### [WHAT YOU HAVE TO DO]
Copy out the lines of the records below, and only those lines, from the one with "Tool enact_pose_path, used" through the one with "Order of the", exactly as they appear.

═══ SUPPLIED RECORDS ═══

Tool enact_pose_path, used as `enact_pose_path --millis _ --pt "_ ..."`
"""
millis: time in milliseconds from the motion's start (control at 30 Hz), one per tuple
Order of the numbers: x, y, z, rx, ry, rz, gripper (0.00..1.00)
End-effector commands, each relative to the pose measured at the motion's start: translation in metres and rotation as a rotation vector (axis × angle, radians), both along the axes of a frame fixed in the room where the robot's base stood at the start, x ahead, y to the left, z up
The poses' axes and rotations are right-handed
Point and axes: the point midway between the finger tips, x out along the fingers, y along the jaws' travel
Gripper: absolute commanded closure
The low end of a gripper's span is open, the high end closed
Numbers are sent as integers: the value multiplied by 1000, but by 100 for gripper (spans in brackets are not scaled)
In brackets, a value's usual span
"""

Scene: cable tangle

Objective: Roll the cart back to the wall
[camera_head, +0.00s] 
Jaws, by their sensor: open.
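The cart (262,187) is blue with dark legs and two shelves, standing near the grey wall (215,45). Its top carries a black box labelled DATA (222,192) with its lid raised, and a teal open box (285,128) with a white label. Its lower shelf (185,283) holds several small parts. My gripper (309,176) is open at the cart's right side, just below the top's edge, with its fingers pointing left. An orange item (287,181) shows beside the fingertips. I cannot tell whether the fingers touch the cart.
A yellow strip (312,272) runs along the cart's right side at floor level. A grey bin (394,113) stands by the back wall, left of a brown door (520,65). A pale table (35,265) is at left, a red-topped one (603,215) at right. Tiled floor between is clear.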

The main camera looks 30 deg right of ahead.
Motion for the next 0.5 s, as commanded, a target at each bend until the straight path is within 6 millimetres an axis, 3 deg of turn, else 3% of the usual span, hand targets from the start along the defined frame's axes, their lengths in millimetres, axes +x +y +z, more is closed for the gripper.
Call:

═══
═══ SUPPLIED RECORDS ═══

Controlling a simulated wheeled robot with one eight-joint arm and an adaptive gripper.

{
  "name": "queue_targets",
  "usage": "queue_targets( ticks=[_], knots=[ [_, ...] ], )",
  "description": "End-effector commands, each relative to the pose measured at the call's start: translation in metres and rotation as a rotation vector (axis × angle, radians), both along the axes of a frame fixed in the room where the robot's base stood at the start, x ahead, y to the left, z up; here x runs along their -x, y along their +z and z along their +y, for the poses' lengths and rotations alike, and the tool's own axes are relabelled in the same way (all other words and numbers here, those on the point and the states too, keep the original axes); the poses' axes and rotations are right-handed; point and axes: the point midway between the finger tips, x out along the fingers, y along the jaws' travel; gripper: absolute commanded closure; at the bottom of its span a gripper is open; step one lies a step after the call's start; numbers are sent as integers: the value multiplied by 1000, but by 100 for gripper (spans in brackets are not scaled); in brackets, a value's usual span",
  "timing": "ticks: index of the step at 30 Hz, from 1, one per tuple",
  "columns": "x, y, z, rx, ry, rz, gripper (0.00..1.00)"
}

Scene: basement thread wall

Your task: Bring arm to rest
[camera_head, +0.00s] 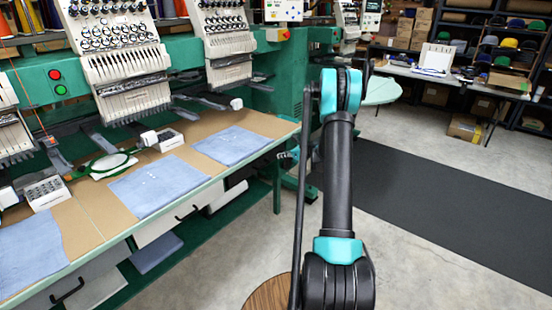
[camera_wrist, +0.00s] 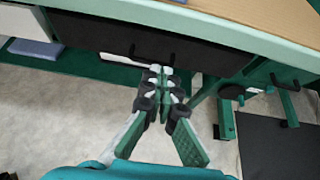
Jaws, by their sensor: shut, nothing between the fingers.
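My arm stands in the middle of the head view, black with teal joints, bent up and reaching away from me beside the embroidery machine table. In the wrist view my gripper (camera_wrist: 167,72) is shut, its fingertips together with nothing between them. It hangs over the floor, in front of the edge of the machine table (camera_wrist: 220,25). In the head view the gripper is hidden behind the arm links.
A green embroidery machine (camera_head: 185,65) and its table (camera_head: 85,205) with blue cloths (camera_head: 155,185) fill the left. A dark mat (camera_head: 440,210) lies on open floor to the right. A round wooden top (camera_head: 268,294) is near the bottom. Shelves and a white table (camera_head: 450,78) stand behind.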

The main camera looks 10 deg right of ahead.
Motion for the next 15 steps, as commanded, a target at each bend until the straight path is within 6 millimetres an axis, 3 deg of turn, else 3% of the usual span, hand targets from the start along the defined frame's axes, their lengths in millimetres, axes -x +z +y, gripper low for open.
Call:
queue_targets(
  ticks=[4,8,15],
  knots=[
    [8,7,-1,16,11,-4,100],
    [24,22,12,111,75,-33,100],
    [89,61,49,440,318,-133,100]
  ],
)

═══
═══ SUPPLIED RECORDS ═══

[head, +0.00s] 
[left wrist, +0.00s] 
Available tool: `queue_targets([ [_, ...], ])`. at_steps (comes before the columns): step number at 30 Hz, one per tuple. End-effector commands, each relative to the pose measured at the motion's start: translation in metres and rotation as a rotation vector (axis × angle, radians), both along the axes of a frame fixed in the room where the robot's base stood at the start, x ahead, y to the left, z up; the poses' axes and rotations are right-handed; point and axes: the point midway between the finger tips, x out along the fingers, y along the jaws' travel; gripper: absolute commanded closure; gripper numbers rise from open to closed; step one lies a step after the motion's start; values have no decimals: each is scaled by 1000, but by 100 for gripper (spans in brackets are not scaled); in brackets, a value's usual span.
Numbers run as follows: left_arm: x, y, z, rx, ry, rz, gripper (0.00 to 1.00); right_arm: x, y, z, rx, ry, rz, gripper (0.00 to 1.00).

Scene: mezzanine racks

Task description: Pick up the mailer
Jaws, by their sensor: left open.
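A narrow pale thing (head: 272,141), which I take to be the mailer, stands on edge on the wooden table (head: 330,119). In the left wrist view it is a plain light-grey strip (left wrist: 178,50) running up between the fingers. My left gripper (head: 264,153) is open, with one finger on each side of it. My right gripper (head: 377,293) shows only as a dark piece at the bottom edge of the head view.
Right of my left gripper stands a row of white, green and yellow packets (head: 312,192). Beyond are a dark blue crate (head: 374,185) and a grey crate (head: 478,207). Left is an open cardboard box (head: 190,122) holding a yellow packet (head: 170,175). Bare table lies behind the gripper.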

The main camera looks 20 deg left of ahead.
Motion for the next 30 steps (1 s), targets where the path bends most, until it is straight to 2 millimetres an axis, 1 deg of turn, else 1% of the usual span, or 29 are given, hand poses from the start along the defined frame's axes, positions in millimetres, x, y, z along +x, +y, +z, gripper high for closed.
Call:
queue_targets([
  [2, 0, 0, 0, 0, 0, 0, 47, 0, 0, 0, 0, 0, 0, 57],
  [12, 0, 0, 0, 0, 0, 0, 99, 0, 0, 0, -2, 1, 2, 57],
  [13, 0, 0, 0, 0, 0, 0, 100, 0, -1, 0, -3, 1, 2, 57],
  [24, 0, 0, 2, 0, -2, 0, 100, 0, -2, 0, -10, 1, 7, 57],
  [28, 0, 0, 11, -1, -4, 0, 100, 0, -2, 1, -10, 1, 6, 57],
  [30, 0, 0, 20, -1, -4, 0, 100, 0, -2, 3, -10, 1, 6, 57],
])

═══

### [FULL OUTPUT]
Tool enact_pose_path, used as `enact_pose_path --millis _ --pt "_ ..."`
"""
millis: time in milliseconds from the motion's start (control at 30 Hz), one per tuple
Order of the numbers: x, y, z, rx, ry, rz, gripper (0.00..1.00)

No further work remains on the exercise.